The arrival of ‘Psychogeometry’ should occasion a champagne toast to Montessori-Pierson Publishing Company (under the direction of Alexander Henny) and the team that produced it, including the staff of the Association Montessori Internationale and Kay Baker as associate editor. Most of all, Professor Benedetto Scoppola should receive high praise in his own right for the balance of concrete teaching experience and scholarly approach he brings to the book in the form of insightful commentary and editorial perfection, making the book equally useful to educationaltheorists and practitioners.

‘Psychogeometry’ reads like a contemporary text thanks to Scoppola’s critical editing, which brings out the genius of Montessori through astute annotation, footnotes, and geometry exercises with refined colour illustrations. Bringing this work to the English-speaking world for the first time, this translation sets the standard of excellence needed for all Montessori books. ‘Psychogeometry’ is an invaluable Montessori perspective, first published in Spanish in Barcelona in 1934 and until now missing from the Montessori canon for English speakers. At 256 pages with more than 200 full-colour illustrations, ‘Psychogeometry’ uniquely introduces the way in which a discipline, when appropriately materialised, can emerge from the child’s very psychology. It is a comprehensive demonstration of what constitutes a psychodiscipline: the overview of the discipline, the study of the whole discipline and its parts, the parts constituting developmental keys in the form of materials for development through exploration, clear correlations to the developmental psychology of the child, and pathways to other disciplines, which are also materialised and shaped by developmental psychology.
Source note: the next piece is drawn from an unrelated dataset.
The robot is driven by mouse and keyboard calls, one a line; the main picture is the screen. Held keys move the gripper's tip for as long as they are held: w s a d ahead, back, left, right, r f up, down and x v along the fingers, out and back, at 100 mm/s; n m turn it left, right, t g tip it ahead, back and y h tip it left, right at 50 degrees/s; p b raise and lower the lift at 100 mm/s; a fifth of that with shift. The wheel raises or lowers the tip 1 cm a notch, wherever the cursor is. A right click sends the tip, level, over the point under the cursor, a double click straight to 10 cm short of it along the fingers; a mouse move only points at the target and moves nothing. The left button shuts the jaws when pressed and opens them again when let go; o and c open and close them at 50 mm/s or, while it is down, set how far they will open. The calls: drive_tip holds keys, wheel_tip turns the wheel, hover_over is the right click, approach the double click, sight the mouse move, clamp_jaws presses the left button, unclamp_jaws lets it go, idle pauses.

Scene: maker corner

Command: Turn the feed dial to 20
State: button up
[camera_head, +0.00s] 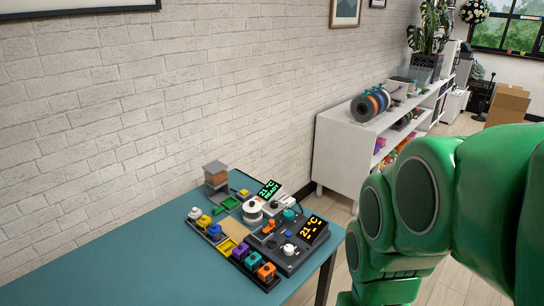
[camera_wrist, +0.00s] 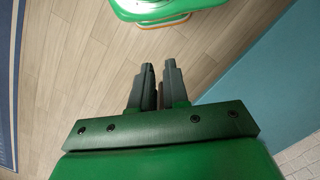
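A dark control panel (camera_head: 297,240) lies on the teal table near its right end. Labels and scale marks are too small to tell which is the feed dial. My gripper (camera_wrist: 159,65) shows in the wrist view with a gap between its fingers, empty, over the floor and away from the panel. It is out of the head view.
The teal table (camera_head: 130,262) has clear room on its left. A tray row of several coloured pieces (camera_head: 240,252) borders the panel's left side. A grey tower (camera_head: 216,174) stands behind, near the brick wall. A white shelf (camera_head: 345,150) with spools stands beyond the table.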

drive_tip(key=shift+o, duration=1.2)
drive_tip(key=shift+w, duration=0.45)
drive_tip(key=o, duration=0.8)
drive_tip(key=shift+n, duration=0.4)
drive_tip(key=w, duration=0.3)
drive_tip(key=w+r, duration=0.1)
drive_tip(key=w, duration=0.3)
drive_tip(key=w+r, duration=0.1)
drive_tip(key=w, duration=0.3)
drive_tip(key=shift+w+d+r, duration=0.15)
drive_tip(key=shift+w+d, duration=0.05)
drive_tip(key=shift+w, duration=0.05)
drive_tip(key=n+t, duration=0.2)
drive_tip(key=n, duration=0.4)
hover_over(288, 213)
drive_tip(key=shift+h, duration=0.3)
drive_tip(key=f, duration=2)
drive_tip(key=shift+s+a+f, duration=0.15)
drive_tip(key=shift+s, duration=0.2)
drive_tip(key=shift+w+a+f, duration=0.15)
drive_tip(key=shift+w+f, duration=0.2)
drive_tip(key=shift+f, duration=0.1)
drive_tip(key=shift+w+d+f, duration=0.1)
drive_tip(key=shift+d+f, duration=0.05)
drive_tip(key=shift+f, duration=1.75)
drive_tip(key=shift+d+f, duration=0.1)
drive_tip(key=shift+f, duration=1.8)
This book is essential to understanding Montessori’s curriculum revolution across the planes of development through its consistent theme of how knowledge is acquired through the senses and processed through reasoning steps. Montessori makes her clearest case for the recursive connection of the centre (the central processing of the child’s mental life) to the periphery (the sensorial manipulations of the hand).There is a new level of awareness implicit in Montessori’s writing itself. We see her at the midpoint of her career, with twenty years of insight garnered from worldwide implementation, offering experienced reflection on her initial understandings.